Shortest reading log ever...it's been a busy season. Expect another short one next month, but then (hopefully) I'll be back in full swing in January!
Reading Through the Fantastic Four- #19-40 (v. 3)
I would love to tell you Chris Claremont followed up his legendary run on Uncanny X-Men with an equally excellent time at the helm of Fantastic Four. I would love to tell you that, really. Unfortunately, despite some interesting nuggets here and there, Claremont's run, which ran from issue #4 through #32 of this third volume of Marvel's First Family, sees an old dog unable to learn new tricks, leaving readers with a book that never quite feels right.
The good: Claremont introduces Valeria von Doom, the daughter of Susan Richards and Doctor Doom in an alternate universe. Valeria was immediately a hit with fans and proved so interesting that she warranted her own short-lived spinoff title. Also in the good camp was a storyline that saw Reed's mind trapped in Doctor Doom's body, the sort of Freaky Friday story that made you think, "I can't believe they haven't done this already!"
The bad: while in the latter half of his run Claremont listened to the criticisms he was receiving and toned down the crossovers with his old X-Men and Captain Britain characters, this never really feels like a Fantastic Four book, more like a Chris Claremont book.
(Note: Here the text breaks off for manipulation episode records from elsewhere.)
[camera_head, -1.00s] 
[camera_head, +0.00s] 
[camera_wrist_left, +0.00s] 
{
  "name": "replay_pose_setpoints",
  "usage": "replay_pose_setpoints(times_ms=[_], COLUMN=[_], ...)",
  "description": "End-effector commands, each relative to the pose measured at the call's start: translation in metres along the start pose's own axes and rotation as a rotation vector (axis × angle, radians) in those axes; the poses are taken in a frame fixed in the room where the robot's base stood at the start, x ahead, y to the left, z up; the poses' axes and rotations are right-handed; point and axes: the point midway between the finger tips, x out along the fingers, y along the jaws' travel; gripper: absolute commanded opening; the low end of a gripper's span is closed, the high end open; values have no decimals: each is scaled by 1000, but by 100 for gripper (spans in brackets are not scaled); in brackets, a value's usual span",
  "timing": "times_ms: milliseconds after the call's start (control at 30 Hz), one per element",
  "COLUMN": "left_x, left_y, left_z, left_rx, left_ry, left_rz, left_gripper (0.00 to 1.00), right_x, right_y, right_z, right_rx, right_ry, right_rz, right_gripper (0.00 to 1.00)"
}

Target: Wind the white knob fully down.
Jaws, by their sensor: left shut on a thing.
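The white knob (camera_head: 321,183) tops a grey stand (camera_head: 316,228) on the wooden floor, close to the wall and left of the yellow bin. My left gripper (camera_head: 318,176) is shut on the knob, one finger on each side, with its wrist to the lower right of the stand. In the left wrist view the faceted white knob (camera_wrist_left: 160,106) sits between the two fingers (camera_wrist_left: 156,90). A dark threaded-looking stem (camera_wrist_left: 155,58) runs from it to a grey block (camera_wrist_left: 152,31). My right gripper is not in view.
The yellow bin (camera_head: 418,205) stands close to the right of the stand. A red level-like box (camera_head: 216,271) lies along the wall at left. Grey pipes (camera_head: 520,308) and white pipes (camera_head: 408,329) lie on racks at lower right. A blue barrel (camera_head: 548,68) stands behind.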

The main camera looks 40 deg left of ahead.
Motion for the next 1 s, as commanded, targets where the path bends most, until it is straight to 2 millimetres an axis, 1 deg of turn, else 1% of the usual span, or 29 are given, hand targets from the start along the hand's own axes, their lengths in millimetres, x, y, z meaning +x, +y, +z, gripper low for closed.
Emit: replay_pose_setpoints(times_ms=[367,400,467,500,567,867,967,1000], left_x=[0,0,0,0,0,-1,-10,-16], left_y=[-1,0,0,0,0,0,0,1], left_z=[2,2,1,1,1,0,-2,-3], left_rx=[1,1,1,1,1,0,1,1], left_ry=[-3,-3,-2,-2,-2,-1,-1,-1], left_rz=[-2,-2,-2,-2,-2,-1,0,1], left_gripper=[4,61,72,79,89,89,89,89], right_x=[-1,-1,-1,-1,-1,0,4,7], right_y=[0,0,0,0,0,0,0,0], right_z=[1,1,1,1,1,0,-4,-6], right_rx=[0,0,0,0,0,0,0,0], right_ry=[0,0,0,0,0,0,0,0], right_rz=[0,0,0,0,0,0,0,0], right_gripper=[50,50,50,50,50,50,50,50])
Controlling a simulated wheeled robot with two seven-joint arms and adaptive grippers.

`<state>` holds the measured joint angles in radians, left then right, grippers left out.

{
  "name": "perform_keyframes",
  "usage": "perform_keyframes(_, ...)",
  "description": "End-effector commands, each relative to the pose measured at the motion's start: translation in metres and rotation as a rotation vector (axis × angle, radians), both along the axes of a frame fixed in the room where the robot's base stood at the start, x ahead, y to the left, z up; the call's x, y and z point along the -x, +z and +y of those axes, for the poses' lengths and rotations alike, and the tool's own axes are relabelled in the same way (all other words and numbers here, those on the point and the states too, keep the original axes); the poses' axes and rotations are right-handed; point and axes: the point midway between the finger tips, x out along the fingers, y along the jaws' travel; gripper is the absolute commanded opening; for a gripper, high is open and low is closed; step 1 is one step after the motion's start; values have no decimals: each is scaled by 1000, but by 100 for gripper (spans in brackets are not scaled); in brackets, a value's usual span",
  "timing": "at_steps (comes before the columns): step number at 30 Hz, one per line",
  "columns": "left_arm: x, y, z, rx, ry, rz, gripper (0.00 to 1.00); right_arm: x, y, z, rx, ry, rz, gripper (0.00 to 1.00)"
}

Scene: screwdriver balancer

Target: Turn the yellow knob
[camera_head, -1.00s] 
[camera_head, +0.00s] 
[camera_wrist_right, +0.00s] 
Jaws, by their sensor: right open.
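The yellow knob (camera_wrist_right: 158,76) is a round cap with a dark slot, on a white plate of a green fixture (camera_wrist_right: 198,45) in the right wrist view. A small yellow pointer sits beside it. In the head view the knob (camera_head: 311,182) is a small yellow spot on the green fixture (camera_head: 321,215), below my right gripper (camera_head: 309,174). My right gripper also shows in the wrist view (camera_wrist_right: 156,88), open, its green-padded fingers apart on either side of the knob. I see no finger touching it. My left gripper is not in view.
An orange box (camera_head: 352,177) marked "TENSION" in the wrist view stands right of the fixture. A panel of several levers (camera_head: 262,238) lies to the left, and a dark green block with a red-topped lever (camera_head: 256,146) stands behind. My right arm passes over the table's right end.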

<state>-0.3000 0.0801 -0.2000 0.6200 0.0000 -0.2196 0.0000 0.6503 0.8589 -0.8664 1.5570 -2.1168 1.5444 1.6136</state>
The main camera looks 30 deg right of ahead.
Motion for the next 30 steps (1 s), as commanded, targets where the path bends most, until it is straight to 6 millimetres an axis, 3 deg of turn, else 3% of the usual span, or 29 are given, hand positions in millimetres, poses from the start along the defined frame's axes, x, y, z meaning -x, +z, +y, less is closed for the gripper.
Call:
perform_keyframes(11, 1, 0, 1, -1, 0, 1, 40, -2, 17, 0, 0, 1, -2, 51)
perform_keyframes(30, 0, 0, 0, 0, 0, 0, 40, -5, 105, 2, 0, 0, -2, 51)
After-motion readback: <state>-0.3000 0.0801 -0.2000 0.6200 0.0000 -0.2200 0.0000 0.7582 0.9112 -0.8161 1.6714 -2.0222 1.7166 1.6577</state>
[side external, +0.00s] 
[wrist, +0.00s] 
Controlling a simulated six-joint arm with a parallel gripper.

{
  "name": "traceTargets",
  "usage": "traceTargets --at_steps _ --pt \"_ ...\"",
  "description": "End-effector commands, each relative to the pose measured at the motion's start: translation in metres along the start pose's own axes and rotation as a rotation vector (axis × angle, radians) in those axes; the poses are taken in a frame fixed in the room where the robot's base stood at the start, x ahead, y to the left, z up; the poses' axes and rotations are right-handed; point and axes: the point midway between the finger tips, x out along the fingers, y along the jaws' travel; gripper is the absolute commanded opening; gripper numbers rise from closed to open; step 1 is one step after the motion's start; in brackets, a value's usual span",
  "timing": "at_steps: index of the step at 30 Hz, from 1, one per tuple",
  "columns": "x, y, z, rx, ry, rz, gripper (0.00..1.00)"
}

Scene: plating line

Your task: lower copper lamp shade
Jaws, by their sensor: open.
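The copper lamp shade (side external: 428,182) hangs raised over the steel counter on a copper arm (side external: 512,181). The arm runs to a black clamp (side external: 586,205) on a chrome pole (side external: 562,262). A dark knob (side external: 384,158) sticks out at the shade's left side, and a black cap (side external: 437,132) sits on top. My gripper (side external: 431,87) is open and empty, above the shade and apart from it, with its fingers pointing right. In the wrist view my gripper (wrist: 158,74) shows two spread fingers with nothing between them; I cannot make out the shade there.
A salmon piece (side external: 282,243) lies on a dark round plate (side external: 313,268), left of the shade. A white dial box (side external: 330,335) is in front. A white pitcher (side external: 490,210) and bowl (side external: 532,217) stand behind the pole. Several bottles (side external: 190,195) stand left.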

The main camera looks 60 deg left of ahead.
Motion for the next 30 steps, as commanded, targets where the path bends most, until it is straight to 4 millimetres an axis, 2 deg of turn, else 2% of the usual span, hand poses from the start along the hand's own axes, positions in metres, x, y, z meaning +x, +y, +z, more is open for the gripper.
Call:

It's hard to explain, but he just doesn't have a handle on these characters; what was supposed to be something of a reboot of the title was almost immediately disposed of when his run came to an end, with all of his changes immediately retconned.
Ultimately, this is a case of miscasting: Chris Claremont is a good writer, but not the right fit for the FF. His successors, Jeph Loeb and artist Carlos Pacheco would get the book back on solid ground before yielding the floor to all-time great pairing Mark Waid and Mark Weiringo. More on Loeb-Pacheco next month!
LEADERSHIP IN TURBULENT TIMES by Doris Kearns Goodwin
One of the reasons I so enjoy reading presidential memoirs and biographies is the case studies they offer in leadership. By reading how these real-life leaders handled real-life crises, I'm able to draw lessons that resonate much more with me than any list of principles. In Leadership in Turbulent Times, historian Doris Kearns Goodwin gives both, offering explicit education in leadership from the lives of the presidents she's spent her career studying.
The first section of the book looks at the early life and formation of the four men her book deals with: Abraham Lincoln, Theodore Roosevelt, Franklin D. Roosevelt, and Lyndon B. Johnson. For those who, like me, have already read her bestselling books on these subjects, this part of the book is review, a distillation of the early chapters in those works. But in the section section she gets to what the book's all about. Using a case study from each leader—Lincoln's drafting and release of the Emancipation Proclamation, TR's navigation of a mining strike, FDR's first hundred days, and LBJ's crafting and guidance of the Great Society legislation—Kearns Goodwin tells the step-by-step history of these events while also directly pointing out the leadership lessons they offer.
If, like me, you were partially reading her earlier biographies for lessons in leadership, some of this book may be a little on the nose, explicitly stating lessons you'd already picked up between the lines. Nevertheless, the author's prose is as sparkling as ever, her subjects still fascinating, and the lessons remain worth learning. Especially if you haven't read those biographies, this is a great place to place to pick up some pointers on leadership while learning some history along the way.
ESSENTIAL PUNISHER VOL. 3 by Mike Baron, Bill Reinhold, Mark Texeira, Lee Sullivan, et al.
The late 1980s and early 1990s are one of my least favorite periods in comics history. The Punisher is one of my least favorite protagonists. So this volume never had much hope for a sterling review.
With Mike Baron still at the writing helm, as he had been since Frank Castle first got his own ongoing series, the Punisher continues to be portrayed as a gruff, Rambo-esque avenger, a take-no-prisoners killer concerned less with friends or ethics than with his war on criminals. Sometimes that works—there are a few self-contained issues in this book where Punisher takes on a drug kingpin or serial killer in New York City, and there is a thrill in moving from the introduction of said baddie to their extermination at Castle's hands.
The problem is that Baron seems convinced that readers will get bored of that, so he's constantly putting Punisher in situations that seem outside the purview of his war on crime in the inner city. Whether it's a multi-issue arc that sees Punisher taking on insider trading or another that transports him to the jungles of Venezuela, Baron seems intent on putting the character in unfamiliar settings for the sake of variety. Maybe I'm wrong, but I don't think variety is something the average Punisher fan was demanding. For my part, these diversions don't work at a character level or a story level.
The art throughout the book is pretty pedestrian, emblematic of its era—lots of sketchy linework à la Todd McFarlane and Rob Liefeld but without their dynamism. It doesn't help that the book never seems to have the same artist from issue to issue despite the consistency on the writing side from Mike Baron.
Like I said, this book never had much of a shot with this reviewer, and it didn't do anything compelling enough to win me over. We'll see how things go in the fourth and final volume, but I'll admit...my expectations are low.